16. DDRescue: data recovery from damaged disk

A bad sector is a sector on a computer’s disk drive that is either inaccessible or unwritable due to permanent damage, such as physical damage to the disk surface. Flash memory may also have “bad sectors” (even if technically there is no sector in flash memory) due to permanent damage like failed flash memory transistors.

Instead of working directly on the damaged disk, it’s recommended to create a copy and to work on the clone. Two possibilities: create a disk image (a file) or overwrite a new/empty disk.

When cloning a disk to a healthy disk, the destination disk will remain healthy. There is no way to recreate the missing content (content that was stored in the sector that now failed to be read), so if the file that was using this sector is “recovered”, it will be damaged/corrupted.

Warning

Do not reformat a disk if you want to recover its content. Do not reuse a disk with bad sectors. Reinstalling the OS or reformating the partition will at best hide the problem for a moment.

ddrescue can be found for Linux or macOS. If your computer is using another operating system, no problem, create a Linux Live USB! (See Creating a live USB)

16.1. ddrescue on Linux

ddrescue is available on all Linux distribution.

  • CentOS: yum install ddrescue

  • Debian/Ubuntu: apt install gddrescue

  • Fedora: dnf install ddrescue

Use lsblk or testdisk -lu to identify all the disks.

16.2. ddrescue on macOS

To install ddrescue:

  • Press Command+Space and type Terminal and press enter/return key.

  • Run in Terminal app:

/bin/bash -c "$(curl -fsSL https://raw.githubusercontent.com/Homebrew/install/master/install.sh)"
brew install ddrescue

Done! You can now use ddrescue. Use diskutil list to get information on all available disks and their partitioning.

16.3. DDRescue: disk to file image

It’s the recommended method for forensic purpose. You need enough space to store the file: if you want to create a clone of a 1TB disk, you need at least 1TB free on a filesystem. Avoid FAT filesystem for the destination as they are limited to 4GB file.

In the following example, an image named image_sdb.dd will be created from the second disk /dev/sdb.

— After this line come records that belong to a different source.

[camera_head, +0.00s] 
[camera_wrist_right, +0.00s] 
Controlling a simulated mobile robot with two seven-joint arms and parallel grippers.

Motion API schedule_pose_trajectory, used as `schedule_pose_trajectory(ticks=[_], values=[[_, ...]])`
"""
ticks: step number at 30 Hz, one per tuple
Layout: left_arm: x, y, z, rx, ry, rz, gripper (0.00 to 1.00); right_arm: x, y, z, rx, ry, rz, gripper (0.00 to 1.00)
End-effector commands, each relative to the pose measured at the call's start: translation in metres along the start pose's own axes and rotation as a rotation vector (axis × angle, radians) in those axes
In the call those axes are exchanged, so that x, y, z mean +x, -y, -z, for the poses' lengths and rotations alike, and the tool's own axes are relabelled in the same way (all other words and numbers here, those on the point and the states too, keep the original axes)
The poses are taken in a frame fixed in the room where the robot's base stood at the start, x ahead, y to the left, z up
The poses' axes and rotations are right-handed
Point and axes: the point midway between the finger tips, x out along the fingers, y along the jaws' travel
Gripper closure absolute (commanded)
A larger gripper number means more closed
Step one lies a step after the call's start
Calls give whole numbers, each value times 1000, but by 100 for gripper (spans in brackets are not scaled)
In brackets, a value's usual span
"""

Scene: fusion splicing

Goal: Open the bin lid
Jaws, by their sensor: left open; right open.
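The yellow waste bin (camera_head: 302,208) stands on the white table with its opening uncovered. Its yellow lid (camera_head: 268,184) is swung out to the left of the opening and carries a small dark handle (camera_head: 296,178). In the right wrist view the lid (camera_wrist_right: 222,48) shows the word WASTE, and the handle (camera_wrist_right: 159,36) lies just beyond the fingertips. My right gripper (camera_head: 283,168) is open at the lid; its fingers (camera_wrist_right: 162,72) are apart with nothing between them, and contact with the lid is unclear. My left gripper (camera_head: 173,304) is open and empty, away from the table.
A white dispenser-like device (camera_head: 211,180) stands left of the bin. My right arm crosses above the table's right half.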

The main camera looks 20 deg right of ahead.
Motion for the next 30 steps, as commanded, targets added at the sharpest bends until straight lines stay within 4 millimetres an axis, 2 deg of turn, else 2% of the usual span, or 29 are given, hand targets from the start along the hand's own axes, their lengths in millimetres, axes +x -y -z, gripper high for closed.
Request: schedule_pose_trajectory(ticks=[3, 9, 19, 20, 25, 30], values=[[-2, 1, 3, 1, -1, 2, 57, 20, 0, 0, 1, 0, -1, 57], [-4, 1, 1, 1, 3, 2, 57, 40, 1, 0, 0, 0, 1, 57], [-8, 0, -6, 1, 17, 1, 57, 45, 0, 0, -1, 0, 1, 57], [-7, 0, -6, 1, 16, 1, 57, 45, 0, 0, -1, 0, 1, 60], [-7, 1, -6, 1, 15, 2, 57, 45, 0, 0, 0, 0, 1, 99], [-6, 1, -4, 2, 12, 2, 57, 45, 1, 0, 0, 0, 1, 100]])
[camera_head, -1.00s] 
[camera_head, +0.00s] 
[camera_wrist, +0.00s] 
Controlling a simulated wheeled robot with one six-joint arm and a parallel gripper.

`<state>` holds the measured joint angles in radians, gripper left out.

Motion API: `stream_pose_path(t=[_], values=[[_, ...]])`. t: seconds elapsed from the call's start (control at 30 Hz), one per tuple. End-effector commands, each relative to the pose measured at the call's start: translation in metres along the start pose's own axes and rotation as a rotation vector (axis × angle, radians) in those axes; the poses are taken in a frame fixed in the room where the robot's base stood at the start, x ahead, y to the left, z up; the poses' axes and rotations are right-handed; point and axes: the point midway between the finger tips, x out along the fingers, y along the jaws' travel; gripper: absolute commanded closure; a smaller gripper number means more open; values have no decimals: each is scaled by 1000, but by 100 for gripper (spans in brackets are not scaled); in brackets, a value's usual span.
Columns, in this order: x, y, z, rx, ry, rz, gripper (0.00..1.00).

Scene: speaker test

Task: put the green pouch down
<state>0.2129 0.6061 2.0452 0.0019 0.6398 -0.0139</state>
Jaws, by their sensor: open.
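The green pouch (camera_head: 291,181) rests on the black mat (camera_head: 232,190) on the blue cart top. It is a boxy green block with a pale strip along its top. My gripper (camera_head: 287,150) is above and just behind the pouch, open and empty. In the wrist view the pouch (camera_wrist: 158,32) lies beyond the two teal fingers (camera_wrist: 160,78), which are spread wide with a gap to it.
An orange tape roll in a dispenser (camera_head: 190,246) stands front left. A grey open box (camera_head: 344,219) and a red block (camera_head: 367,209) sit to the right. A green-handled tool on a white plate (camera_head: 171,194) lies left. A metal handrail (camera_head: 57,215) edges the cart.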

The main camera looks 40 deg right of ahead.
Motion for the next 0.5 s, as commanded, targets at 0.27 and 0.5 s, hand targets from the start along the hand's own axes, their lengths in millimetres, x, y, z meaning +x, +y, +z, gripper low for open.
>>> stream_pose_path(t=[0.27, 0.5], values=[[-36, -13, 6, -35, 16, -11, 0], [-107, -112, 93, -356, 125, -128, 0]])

ddrescue /dev/sdb image_sdb.dd sdb.log

The log file sdb.log can be used to restart the recovery. It can take a few hours to several days to clone a disk with a lot of bad sectors.

Note

If your version of ddrescue support them, the options –verify-on-error –reopen-on-error are useful when the disk interface is unstable (commun with USB devices) and with –min-read-rate=1M, ddrescue will keep the slow areas for the end of the recovery.

16.4. DDRescue: disk to disk copy

The destination disk must be at least as big as the original one. Be careful, two disks of the same announced capacity from different vendors or sometimes from different models of the same vendor can differ slightly in size (a few 100 MB).

Ie. WD10EZRZ and WD10EZEX are two models sold by Western Digital as 1TB model, in fact the first one is 1,000,000 MB, the second one 1,000,204 MB.

Before beginning, disconnect all disks, USB device, CD/DVD reader/writer not needed: there is less chance to overwrite the wrong disk.

ddrescue --force /dev/sdb /dev/sdc sdb.log

The log file sdb.log can be used to restart the recovery.

16.5. ddrutility: restricting ddrescue to NTFS allocated data block

When a disk contains a lot of bad sectors, it may be safer to use ddrutility to limit the copy to allocated data block from an NTFS partition.

testdisk -lu /home/kmaster/data/data_for_testdisk/ntfs.dd
TestDisk 7.1-WIP, Data Recovery Utility, August 2016
Christophe GRENIER <grenier@cgsecurity.org>
http://www.cgsecurity.org
Please wait...
Disk /dev/sdb - 130 MB / 124 MiB - CHS 16 255 63 (RO)
Sector size:512


Disk /dev/sdb - 130 MB / 124 MiB - CHS 16 255 63 (RO)
     Partition                       Start        End    Size in sectors
 1 * HPFS - NTFS                   32     255487     255456 [NTFS]
     NTFS, blocksize=512

In this example, the first NTFS partition begins at sector 32 and the sector size is 512 bytes.